#### WHAT YOU ARE ASKED TO DO:
From the entries below, copy every line that holds the word "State".

#### RECORD EXTRACTS:
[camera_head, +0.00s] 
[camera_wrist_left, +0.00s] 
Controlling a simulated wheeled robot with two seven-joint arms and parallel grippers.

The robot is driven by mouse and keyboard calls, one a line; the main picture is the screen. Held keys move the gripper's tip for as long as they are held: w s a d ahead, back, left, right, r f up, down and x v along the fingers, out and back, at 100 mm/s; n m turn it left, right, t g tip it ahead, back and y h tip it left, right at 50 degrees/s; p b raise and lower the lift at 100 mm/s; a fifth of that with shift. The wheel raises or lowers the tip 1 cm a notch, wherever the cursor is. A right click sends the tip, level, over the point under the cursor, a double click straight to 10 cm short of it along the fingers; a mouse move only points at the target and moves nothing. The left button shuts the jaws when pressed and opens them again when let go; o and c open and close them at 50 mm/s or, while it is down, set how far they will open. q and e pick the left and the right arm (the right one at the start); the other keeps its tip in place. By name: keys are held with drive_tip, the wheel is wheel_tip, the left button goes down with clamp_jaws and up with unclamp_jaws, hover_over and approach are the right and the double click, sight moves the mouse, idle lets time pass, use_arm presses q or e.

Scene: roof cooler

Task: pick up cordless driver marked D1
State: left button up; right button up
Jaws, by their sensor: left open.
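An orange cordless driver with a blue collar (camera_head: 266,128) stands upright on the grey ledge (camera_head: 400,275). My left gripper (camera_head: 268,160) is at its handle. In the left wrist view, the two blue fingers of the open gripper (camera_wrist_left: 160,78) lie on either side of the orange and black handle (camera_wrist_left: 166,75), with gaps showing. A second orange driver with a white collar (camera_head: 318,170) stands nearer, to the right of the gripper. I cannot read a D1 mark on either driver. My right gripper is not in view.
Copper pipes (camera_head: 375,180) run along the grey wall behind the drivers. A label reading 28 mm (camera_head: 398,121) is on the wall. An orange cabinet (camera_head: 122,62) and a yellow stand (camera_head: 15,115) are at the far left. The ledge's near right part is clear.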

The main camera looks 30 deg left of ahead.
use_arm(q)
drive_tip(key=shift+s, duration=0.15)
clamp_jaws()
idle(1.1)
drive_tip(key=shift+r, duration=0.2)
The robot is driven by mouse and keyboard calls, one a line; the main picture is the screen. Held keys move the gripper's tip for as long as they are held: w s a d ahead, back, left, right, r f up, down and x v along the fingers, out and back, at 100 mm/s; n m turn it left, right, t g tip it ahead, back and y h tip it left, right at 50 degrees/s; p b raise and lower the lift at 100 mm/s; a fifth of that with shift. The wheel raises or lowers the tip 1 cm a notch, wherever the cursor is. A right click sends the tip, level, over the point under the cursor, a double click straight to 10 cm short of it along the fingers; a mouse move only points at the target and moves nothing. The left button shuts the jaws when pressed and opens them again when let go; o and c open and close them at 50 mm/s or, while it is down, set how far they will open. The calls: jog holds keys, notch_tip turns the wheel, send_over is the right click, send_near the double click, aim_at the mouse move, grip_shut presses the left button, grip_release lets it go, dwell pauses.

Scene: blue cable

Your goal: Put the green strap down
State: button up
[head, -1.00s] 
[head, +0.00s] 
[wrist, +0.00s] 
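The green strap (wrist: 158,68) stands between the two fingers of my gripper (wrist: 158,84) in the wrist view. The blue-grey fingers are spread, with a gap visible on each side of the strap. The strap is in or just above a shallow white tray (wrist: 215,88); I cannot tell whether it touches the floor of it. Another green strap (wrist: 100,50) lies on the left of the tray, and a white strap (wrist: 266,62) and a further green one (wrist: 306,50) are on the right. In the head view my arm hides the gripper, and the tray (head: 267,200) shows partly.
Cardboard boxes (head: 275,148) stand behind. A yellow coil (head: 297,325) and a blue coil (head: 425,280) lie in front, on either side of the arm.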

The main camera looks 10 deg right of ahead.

#### OUTPUT FOR THIS EXERCISE:
State: left button up; right button up
State: button up

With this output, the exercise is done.